Effects of early retirement at a glance
How early retirement impacts the three pension provision pillars.
State pension provision – 1st pillar
- Individuals who are not gainfully employed are required to pay AHV contributions until they reach the reference age.
- Advance withdrawals from the AHV pension are possible from the age of 63. For women belonging to the transitional generation, this age is 62.
- As of 2023, this currently results in a life-long reduction in the AHV pension of 6.8% each year drawn in advance. However, rates are expected to decrease from early 2027.
Employee benefits insurance – 2nd pillar
- A reduction in the retirement pension of around 5–8% can be expected for each year it is drawn in advance.
- Depending on the pension fund, individuals who have not yet reached the reference age are entitled to a bridging pension. This too could result in a life-long reduction in the retirement pension.
- According to the regulations, the reductions can be cushioned through the voluntary purchase of pension benefits.
- Accident cover, which was previously paid for by the employer, needs to be included in the health insurance plan.
Private pension – 3rd pillar
- You can only pay into the third pillar for as long as you have income subject to AHV contributions.
- The earliest point in time at which benefits can be drawn is five years before the reference age; if the pension fund member does not have gainful employment, the latest point in time at which they can draw benefits is when they reach the reference age.
Planning ahead for retirement
To find out whether early retirement is an option in your situation, it is advisable to compare your assets and pensions against your anticipated expenditures.
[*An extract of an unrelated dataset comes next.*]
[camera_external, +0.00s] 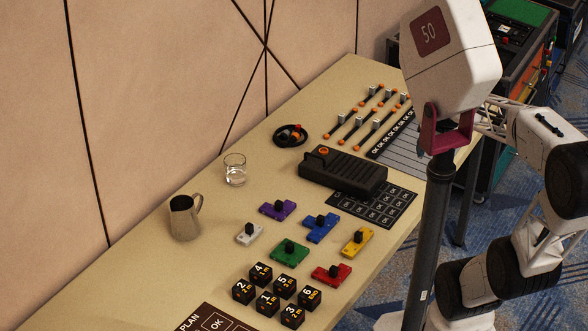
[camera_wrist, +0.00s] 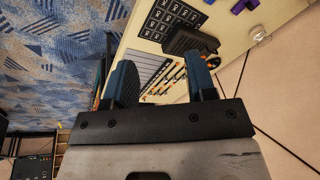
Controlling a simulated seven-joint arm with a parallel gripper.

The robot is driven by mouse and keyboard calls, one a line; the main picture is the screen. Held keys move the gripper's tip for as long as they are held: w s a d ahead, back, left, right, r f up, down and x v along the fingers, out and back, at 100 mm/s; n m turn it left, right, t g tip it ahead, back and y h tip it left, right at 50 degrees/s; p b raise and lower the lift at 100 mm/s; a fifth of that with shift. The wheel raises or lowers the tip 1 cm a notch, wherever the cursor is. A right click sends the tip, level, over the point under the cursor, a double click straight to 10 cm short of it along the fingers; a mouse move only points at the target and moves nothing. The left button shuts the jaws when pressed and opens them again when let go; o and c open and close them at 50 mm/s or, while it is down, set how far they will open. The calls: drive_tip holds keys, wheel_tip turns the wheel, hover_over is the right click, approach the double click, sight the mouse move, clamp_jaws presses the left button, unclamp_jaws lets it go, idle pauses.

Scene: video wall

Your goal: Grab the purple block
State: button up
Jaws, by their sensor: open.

Any pension gaps can be closed using the private pension provision. If this comparison prompts you to bring your retirement forward, you can apply at any time from the beginning of 2024 to draw your AHV pension at the beginning of the month after the month in which you would like to retire and are eligible to do so.
If, on the other hand, you conclude that early retirement will be too costly, partial retirement could offer an alternative. This can be done on a flexible basis, in one or more stages.